— begin Extracted entries —

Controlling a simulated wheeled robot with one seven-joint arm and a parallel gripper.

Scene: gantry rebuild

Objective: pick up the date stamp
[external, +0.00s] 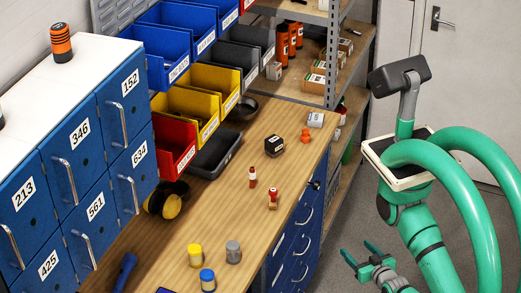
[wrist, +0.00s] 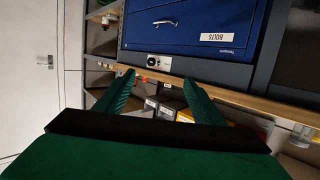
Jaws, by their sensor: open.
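A small red-topped item with a pale lower part (external: 272,198), which may be the date stamp, stands near the front edge of the wooden workbench (external: 222,222). It is too small to name surely.
A black labelled block (external: 274,146), orange pieces (external: 305,135) and a white box (external: 316,119) stand farther back. Yellow (external: 195,255), grey (external: 233,251) and blue (external: 207,279) containers stand nearer. Blue drawers (external: 296,240) front the bench. Bare wood surrounds the red-topped item.

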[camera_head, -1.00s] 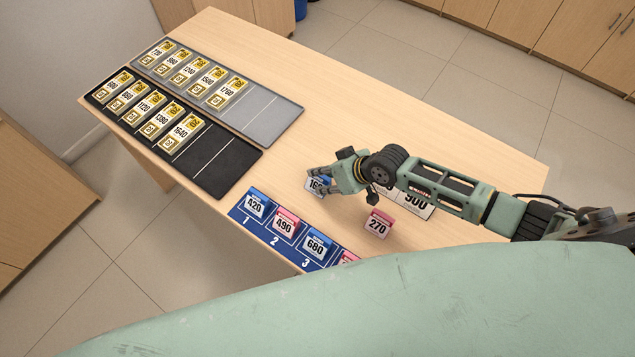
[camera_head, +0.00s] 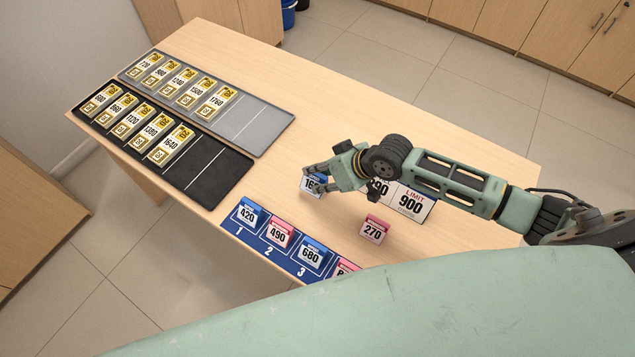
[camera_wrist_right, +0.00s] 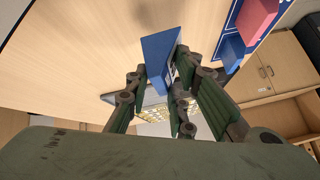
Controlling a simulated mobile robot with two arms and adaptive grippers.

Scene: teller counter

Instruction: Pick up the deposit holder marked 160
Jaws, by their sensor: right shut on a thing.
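The deposit holder marked 160 (camera_head: 311,187) is a small blue and white block with its number partly covered by a finger. My right gripper (camera_head: 317,180) is shut on it, just above or at the table; I cannot tell if it is clear of the surface. In the right wrist view the blue back of the holder (camera_wrist_right: 159,55) stands between the fingers of my right gripper (camera_wrist_right: 160,85). My left gripper is not in view.
A blue numbered mat (camera_head: 262,252) holds holders 420 (camera_head: 247,216), 490 (camera_head: 278,234), 680 (camera_head: 311,257) and a partly hidden pink one. Pink holder 270 (camera_head: 374,230) and a LIMIT 900 sign (camera_head: 411,203) stand nearby. Grey (camera_head: 262,126) and black (camera_head: 217,182) trays hold gold-banded packs.

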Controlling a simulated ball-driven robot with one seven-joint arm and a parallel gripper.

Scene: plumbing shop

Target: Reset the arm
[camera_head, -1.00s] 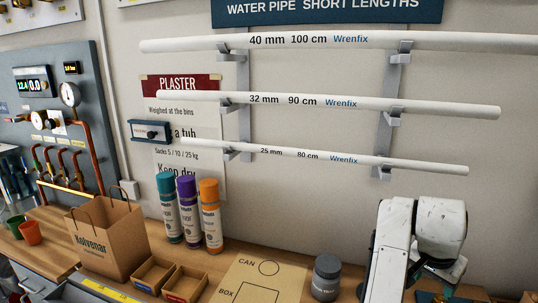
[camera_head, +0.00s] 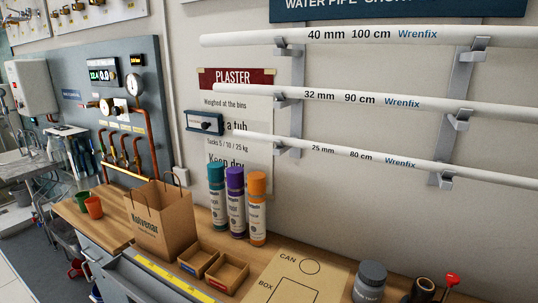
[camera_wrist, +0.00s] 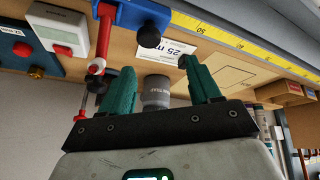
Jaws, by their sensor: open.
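My gripper (camera_wrist: 162,80) shows in the wrist view with its two green fingers spread apart and nothing held between them. A grey jar (camera_wrist: 157,93) shows in the gap between the fingers, seemingly beyond them; the distance is hard to tell. In the head view a grey jar (camera_head: 369,280) stands on the bench near the bottom edge. My arm and gripper are not visible in the head view.
The wooden bench (camera_head: 115,232) carries a paper bag (camera_head: 160,225), spray cans (camera_head: 236,200) and small open boxes (camera_head: 228,272). White pipes (camera_head: 400,98) hang on the wall above. A blue tool with a red bar (camera_wrist: 145,15) is close to the gripper in the wrist view.

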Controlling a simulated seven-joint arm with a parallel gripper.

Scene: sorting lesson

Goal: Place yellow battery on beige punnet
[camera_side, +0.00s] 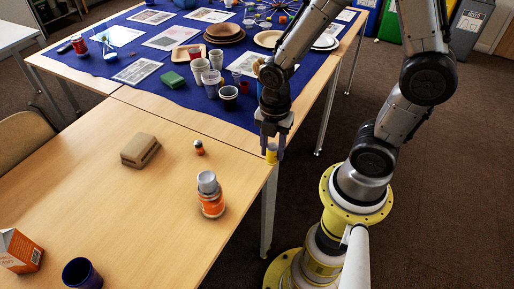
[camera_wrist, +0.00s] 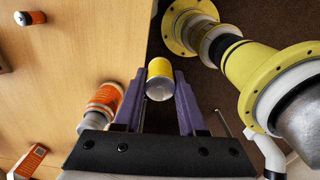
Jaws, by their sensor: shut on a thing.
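My gripper (camera_side: 271,148) is shut on the yellow battery (camera_side: 272,154), holding it by the table's right edge. In the wrist view the battery (camera_wrist: 159,80) sits between the two purple fingers (camera_wrist: 159,90), its silver end toward the camera.
Several cups (camera_side: 211,80) and brown plates (camera_side: 224,32) crowd the blue cloth.

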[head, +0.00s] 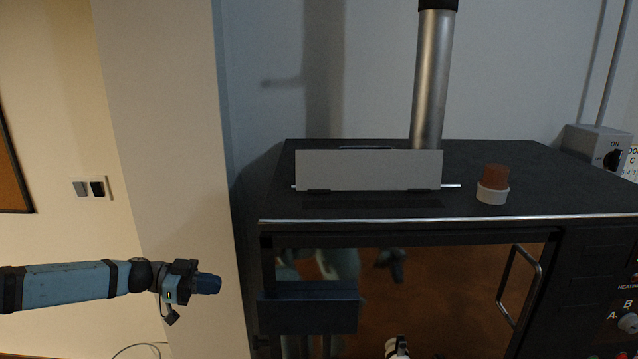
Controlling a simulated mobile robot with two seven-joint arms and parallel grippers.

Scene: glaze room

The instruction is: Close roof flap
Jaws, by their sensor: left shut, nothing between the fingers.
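The roof flap (368,169) is a flat grey panel on the black roof of the kiln-like oven (540,165). It stands raised, its face toward me, with a thin metal rod along its lower edge. A dark strip lies on the roof just in front of it. A thin handle shows just behind its top edge. My left gripper (208,284) is shut and empty, left of the oven front, lower than the roof and well apart from the flap.
A metal flue pipe (432,80) rises behind the flap. A brown and white knob-like piece (493,185) stands on the roof to its right. The glass door has a handle (519,286). A pale wall column (170,150) is at left. Space above the roof front looks clear.

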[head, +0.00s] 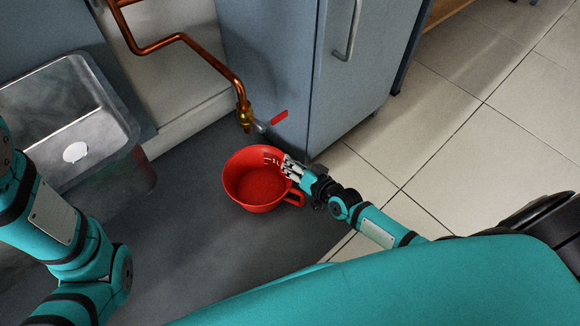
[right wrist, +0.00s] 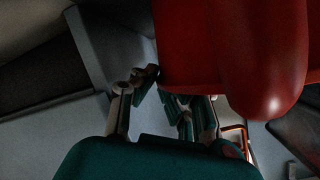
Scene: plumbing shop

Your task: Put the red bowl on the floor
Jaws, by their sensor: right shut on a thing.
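The red bowl (head: 262,188) has a handle and shows in the middle of the head view, upright and empty. My right gripper (head: 291,170) is shut on the right side of its rim, close to the handle. The bowl also shows large and close in the right wrist view (right wrist: 195,45), against the fingers (right wrist: 172,95). In the head view the bowl is seen over the dark grey floor (head: 210,270); I cannot tell whether its base touches it. My left arm shows at the left, but its gripper is outside the frame.
A copper pipe with a brass valve (head: 245,115) and red lever (head: 279,117) hangs just above the bowl. A grey cabinet (head: 280,60) stands behind it. A metal sink (head: 65,110) is at the left. Pale floor tiles (head: 440,140) lie clear at the right.

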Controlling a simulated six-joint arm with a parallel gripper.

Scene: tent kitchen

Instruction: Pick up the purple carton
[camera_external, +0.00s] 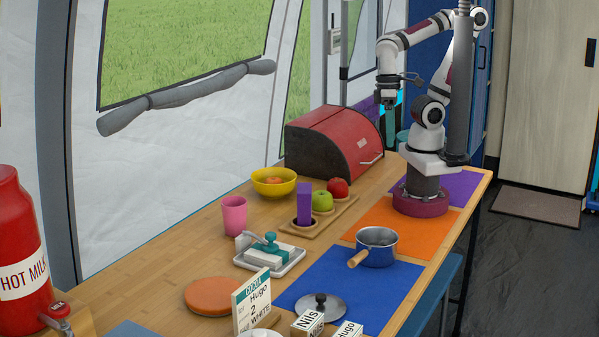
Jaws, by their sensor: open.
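The purple carton (304,200) stands upright in a wooden holder board (340,209) in the middle of the table. It is a tall, narrow box with plain purple faces. Its lower end sits in a recess of the board, beside a green apple (322,201) and a red apple (338,187). My gripper (389,104) hangs pointing down, high above the table, to the right of and behind the carton. It is open, well apart from the carton, and I see nothing in it.
A red bread box (335,141) stands behind the carton. A yellow bowl (274,182) and a pink cup (234,215) are left of it. A white dish with a teal-handled tool (270,253) is in front. A blue pot (377,247) stands front right. Orange mat (380,213) space is partly clear.

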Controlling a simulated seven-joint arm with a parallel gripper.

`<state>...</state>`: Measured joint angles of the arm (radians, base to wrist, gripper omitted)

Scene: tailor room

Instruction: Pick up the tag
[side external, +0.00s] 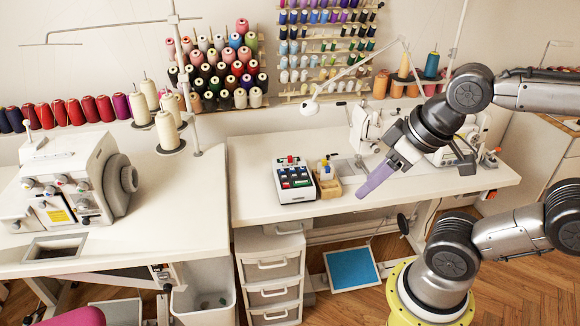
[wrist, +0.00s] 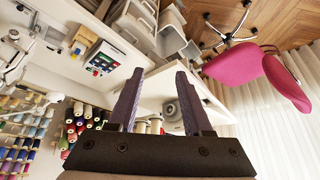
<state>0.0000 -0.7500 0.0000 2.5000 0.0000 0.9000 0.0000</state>
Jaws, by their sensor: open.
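I cannot make out a tag in either view. My gripper (side external: 376,180) hangs in the air over the right table, near its front edge, with its purple fingers pointing down and to the left. In the wrist view my gripper (wrist: 159,72) is open, with nothing between its two purple fingers.
A white box with coloured tops (side external: 294,180) stands on the right table beside a small wooden box (side external: 328,183). A white sewing machine (side external: 364,128) stands behind my gripper. A serger (side external: 75,180) stands on the left table. The right table's front middle looks clear.

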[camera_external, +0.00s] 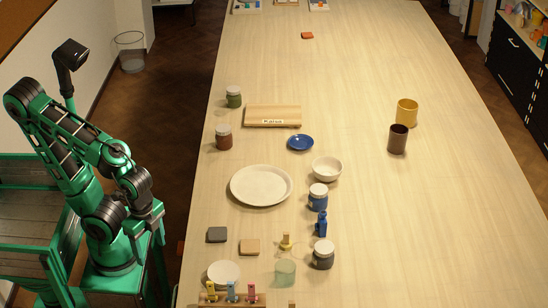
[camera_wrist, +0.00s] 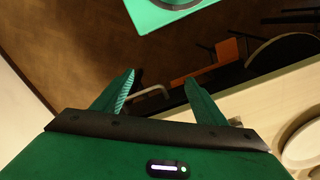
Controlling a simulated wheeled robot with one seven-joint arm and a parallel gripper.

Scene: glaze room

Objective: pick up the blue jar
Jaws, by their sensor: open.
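The blue jar (camera_external: 318,197) stands upright on the long table, right of the large cream plate and just below the cream bowl. It has a pale lid. My gripper (camera_wrist: 160,78) is open and empty in the wrist view, its two green fingers apart above the floor beside the table. In the external view my arm is folded at the left, clear of the table and far from the jar; I cannot make out the fingers there. The blue jar is not seen in the wrist view.
Close to the jar are the cream bowl (camera_external: 326,169), a small blue bottle (camera_external: 321,223), the cream plate (camera_external: 262,185) and a dark grey jar (camera_external: 323,255). Green (camera_external: 234,97) and red-brown (camera_external: 224,137) jars stand farther left.

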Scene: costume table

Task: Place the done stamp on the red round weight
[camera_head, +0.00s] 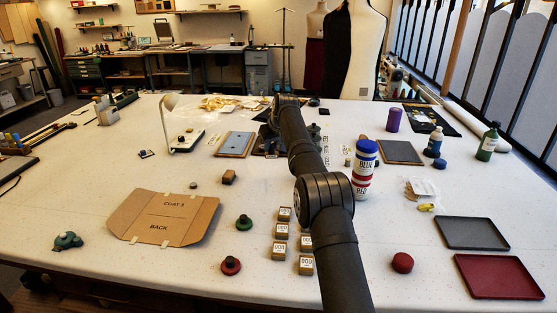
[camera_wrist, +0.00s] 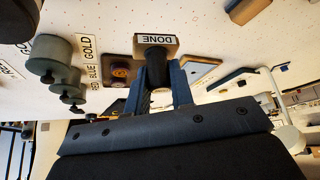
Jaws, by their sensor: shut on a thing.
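My gripper (camera_wrist: 158,72) is shut on the done stamp (camera_wrist: 156,41) in the wrist view. The stamp's dark handle is between the fingers, and its block with the DONE label shows upside down beyond the fingertips. In the head view my arm hides the gripper and the stamp. Two red round things show there, both apart from my gripper: a red disc with a dark knob (camera_head: 231,265) at the front left of centre, and a plain red puck (camera_head: 403,262) to the right of my arm. I cannot tell for certain which is the weight. Both look bare on top.
A green knobbed disc (camera_head: 244,222) and several small wooden blocks (camera_head: 280,230) stand near the knobbed red disc. A brown card (camera_head: 163,218) lies left. Grey (camera_head: 470,233) and red (camera_head: 497,277) trays lie right.

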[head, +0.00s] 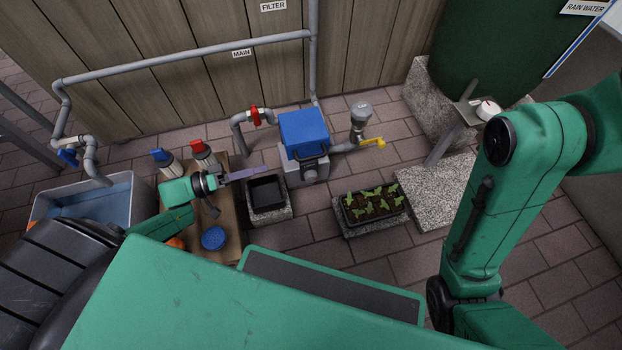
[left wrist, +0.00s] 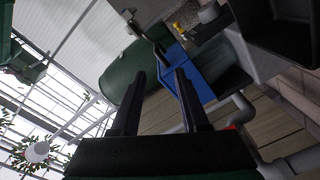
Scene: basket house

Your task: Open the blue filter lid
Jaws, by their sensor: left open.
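The blue filter lid (head: 304,127) sits closed on top of a grey filter box (head: 308,169), in the middle of the head view. My left gripper (head: 260,171) is open and empty, to the left of the box and a little short of it, with its fingers pointing right toward the box. In the left wrist view the blue lid (left wrist: 203,75) shows beyond the two dark fingers of my left gripper (left wrist: 158,80), apart from them as far as I can tell. My right arm comes in from the right in the head view; its gripper is out of sight.
A black tray (head: 266,192) on a stone block stands below my left gripper. A wooden table (head: 228,247) holds red- and blue-topped cartridges. A red-handled valve (head: 255,115) and a yellow tap (head: 373,142) flank the box. A seedling tray (head: 374,204) stands at right.

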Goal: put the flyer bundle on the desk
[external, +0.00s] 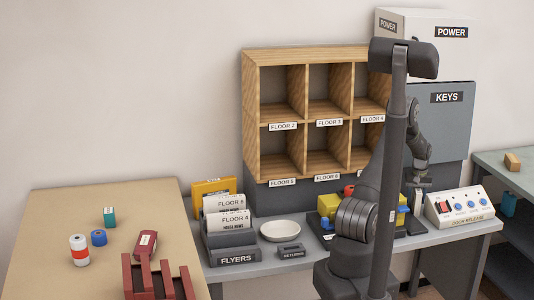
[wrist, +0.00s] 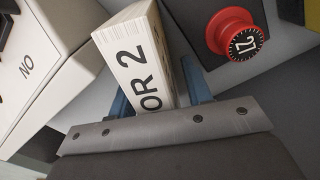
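My gripper (external: 421,184) is low over the right part of the grey counter, beside the door release box. In the wrist view its blue fingers (wrist: 160,98) are on both sides of a pale bundle (wrist: 136,62) marked "OR 2", and it appears shut on it. The bundle's lower end is hidden by the gripper, and the bundle is hard to make out in the external view. The tan desk (external: 60,225) is at the left. The flyers rack (external: 235,257) on the counter holds bundles marked FLOOR 6 and FLOOR 4.
On the desk are a white-red roll (external: 79,249), a blue ring (external: 98,237), a teal block (external: 109,217) and a dark red rack (external: 155,280). A white dish (external: 280,231) is on the counter. The door release box (external: 461,206) and a red knob (wrist: 236,34) are near my gripper.

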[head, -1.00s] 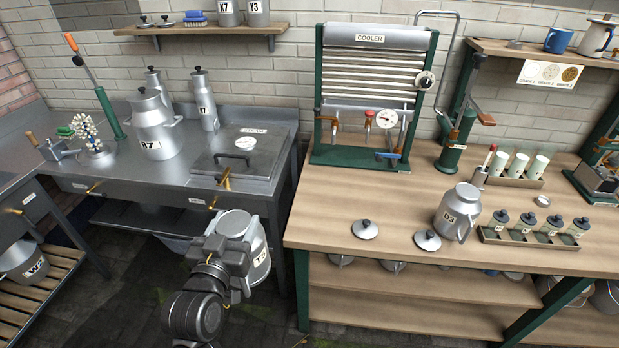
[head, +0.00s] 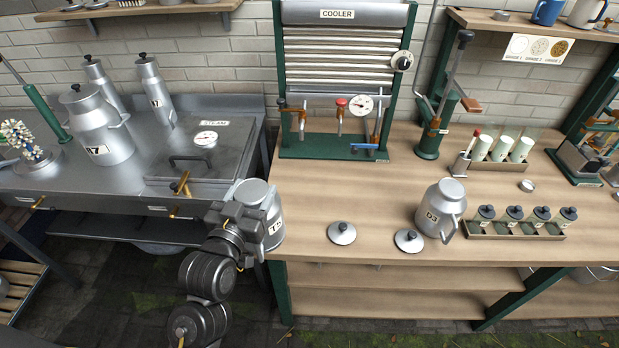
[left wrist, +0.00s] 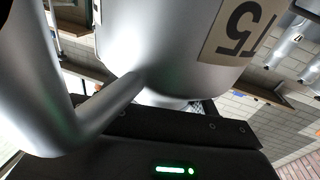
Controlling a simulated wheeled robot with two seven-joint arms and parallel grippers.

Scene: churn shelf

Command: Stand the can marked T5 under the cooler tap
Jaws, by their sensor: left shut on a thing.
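The T5 can (head: 262,208) is a grey metal can, held upright beside the left edge of the wooden bench. My left gripper (head: 236,219) is shut on it; the fingertips are partly hidden. In the left wrist view the can (left wrist: 180,45) fills the top of the picture, with its T5 label and a handle. The cooler (head: 345,75) stands at the back of the bench, with its tap (head: 340,118) low on the front. The board below the tap looks clear. My right gripper is not in view.
Two loose lids (head: 341,233) and the D3 can (head: 438,208) stand near the bench's front. A rack of small jars (head: 515,228) is to the right. The wooden bench (head: 330,190) is bare between the lids and cooler. A steel counter (head: 60,190) lies left.

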— end Extracted entries —

- _What you will do_:
Only a number is wanted: how many lines above include "Goal"?

- _Answer_:
2